I Least developed countries – osserva l’UNCTAD – subiscono gli effetti di tre circoli viziosi: il primo è rappresentato dalla ‘trappola della povertà’, perché bassi redditi e una crescita economica ridotta portano a un aumento della povertà che, quasi a chiudere il cerchio, diventa un freno per migliori prospettive di crescita. La seconda è la ‘trappola delle commodities’, a sottolineare una dipendenza che, inevitabilmente, rende più esposti a shock legati ai fenomeni atmosferici e climatici o ancora a condizioni avverse sui mercati. La terza si ricollega infine a basi produttive deboli e a una diversificazione assai contenuta delle esportazioni, che costringono a dipendere in maniera massiccia dai prodotti importati.

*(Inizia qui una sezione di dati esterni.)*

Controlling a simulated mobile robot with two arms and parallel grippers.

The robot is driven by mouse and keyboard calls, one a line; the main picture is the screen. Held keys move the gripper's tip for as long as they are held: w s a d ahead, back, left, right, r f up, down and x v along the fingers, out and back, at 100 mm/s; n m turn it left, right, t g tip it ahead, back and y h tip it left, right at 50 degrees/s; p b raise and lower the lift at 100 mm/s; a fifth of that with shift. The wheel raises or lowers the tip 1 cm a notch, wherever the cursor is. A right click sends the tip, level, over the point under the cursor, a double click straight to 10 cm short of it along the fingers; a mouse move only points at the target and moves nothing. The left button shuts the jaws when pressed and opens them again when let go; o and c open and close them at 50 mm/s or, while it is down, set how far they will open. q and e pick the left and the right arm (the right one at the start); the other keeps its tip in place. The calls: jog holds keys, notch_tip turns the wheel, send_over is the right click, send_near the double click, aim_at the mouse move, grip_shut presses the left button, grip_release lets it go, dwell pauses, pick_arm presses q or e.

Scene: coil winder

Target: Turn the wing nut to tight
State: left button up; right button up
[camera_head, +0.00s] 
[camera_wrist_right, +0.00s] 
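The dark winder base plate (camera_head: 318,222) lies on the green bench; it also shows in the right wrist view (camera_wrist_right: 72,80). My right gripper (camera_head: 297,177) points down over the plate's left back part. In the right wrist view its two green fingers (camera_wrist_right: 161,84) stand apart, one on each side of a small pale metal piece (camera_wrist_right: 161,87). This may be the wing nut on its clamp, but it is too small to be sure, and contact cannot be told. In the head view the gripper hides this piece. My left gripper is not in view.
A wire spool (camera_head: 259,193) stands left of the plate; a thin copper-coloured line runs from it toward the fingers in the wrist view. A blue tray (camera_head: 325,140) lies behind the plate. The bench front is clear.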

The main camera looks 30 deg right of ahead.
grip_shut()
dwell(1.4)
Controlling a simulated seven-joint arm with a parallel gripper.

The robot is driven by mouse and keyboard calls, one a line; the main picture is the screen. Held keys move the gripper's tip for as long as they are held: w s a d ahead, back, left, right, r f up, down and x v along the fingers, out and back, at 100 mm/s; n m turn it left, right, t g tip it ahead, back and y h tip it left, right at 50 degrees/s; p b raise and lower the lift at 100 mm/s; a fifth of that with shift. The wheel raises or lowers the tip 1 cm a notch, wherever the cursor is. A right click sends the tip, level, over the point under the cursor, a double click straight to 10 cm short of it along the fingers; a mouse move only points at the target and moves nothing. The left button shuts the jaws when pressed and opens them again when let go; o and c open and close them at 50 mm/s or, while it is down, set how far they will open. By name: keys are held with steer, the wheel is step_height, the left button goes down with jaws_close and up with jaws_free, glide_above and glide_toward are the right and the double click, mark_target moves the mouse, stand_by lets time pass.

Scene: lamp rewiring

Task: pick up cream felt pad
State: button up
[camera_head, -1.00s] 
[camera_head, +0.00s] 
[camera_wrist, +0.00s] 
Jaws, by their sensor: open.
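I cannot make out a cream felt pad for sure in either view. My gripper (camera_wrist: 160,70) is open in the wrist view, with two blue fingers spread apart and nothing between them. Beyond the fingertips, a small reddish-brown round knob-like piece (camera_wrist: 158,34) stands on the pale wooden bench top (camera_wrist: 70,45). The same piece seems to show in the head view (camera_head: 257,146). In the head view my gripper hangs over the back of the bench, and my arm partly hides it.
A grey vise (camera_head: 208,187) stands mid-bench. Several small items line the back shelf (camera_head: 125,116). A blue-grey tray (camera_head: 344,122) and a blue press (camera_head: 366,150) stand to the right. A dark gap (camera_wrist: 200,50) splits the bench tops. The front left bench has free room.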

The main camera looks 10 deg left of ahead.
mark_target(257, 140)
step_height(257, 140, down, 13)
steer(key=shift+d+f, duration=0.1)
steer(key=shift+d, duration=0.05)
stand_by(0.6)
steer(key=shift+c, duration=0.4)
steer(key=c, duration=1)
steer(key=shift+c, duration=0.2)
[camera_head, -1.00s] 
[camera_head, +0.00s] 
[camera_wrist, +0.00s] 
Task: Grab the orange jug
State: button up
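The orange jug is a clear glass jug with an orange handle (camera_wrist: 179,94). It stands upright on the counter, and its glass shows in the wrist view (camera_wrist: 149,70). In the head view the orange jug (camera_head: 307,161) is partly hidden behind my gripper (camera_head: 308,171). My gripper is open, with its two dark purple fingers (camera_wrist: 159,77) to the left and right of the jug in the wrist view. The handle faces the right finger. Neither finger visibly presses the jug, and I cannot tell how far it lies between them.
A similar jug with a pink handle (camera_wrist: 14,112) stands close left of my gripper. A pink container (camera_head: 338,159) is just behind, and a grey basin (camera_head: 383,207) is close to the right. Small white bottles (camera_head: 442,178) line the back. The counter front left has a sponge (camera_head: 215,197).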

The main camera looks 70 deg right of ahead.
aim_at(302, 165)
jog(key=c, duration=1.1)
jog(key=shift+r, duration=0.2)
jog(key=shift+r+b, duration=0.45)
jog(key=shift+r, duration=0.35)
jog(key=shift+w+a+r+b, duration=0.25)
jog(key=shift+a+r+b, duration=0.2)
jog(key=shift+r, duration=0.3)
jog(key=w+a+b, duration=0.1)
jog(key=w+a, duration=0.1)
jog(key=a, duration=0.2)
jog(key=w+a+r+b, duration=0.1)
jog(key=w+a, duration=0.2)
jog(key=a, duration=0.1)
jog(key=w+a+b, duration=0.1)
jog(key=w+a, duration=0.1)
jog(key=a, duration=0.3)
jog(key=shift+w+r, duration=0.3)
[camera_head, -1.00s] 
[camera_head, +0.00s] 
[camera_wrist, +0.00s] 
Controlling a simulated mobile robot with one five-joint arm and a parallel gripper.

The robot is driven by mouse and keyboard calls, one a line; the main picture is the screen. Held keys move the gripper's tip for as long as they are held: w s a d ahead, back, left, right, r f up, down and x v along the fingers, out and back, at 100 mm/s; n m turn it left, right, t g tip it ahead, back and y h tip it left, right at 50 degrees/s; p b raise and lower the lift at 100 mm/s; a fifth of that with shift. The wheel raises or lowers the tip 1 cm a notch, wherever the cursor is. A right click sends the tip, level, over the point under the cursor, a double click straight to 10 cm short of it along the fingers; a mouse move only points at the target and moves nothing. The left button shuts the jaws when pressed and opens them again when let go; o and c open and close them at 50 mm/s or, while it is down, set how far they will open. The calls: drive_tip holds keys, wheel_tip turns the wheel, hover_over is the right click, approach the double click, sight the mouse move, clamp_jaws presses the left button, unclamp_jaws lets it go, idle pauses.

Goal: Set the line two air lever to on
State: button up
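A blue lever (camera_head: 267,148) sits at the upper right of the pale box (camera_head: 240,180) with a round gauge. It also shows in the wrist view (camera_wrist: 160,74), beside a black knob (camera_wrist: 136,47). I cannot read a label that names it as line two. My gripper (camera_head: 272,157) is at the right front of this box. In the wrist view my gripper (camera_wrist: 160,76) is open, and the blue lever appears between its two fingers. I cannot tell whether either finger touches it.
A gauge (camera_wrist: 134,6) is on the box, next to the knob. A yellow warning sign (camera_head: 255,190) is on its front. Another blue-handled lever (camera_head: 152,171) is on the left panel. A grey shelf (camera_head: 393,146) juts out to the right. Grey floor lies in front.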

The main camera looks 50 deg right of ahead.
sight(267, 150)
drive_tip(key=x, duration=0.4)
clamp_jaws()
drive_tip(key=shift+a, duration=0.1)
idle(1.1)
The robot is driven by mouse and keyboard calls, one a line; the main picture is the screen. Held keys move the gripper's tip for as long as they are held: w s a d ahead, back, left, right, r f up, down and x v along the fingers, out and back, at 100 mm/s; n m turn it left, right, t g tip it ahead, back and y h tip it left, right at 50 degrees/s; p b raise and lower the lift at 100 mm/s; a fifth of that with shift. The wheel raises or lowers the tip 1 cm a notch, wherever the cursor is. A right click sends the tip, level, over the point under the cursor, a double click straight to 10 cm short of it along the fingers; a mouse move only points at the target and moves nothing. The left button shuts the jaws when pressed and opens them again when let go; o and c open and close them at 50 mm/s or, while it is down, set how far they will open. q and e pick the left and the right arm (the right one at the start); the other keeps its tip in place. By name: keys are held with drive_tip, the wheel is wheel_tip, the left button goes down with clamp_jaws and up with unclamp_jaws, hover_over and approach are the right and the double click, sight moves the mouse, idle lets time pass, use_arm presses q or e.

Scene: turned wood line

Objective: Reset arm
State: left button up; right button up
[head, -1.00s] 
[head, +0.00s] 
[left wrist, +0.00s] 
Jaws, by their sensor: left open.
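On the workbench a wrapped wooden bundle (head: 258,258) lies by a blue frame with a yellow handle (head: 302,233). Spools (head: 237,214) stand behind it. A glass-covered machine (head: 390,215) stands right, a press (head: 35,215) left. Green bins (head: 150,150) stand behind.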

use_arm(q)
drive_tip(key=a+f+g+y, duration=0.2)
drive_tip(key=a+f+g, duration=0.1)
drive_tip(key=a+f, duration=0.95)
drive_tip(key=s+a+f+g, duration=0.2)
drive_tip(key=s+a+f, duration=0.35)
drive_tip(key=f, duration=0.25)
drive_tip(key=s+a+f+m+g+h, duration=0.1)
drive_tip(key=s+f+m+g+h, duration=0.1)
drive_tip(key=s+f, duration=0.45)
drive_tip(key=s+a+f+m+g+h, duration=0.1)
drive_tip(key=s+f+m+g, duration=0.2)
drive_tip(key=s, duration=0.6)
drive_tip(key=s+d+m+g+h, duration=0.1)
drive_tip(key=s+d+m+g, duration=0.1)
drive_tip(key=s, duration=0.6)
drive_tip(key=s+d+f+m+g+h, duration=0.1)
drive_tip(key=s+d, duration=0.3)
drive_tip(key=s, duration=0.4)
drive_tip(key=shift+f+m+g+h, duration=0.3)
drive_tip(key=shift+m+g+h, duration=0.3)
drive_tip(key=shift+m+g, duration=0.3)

Per quanto concerne l’immediato futuro, le difficoltà dei Paesi emergenti e la lenta ripresa globale non consentono di tracciare scenari incoraggianti per i Least developed countries, anche se per il 2016 e il 2017 sono previsti miglioramenti. L’originario obiettivo di ‘promuovere’ almeno la metà dei Paesi presenti nella lista entro il 2020 è ormai accantonato, e anzi secondo l’UNCTAD solo 10 Stati soddisferanno le condizioni per l’upgrade entro tale data, diventando poi 16 fino al 2025. Allora, solo 2 dei 32 Stati rimasti non saranno africani, a sottolineare come, tra i Paesi in difficoltà, quelli del Continente nero vivano la condizione peggiore. Per ora, in 13 realtà si è registrata una contrazione del PIL pro capite. E senza interventi tempestivi, i poveri rischiano di diventare sempre più poveri.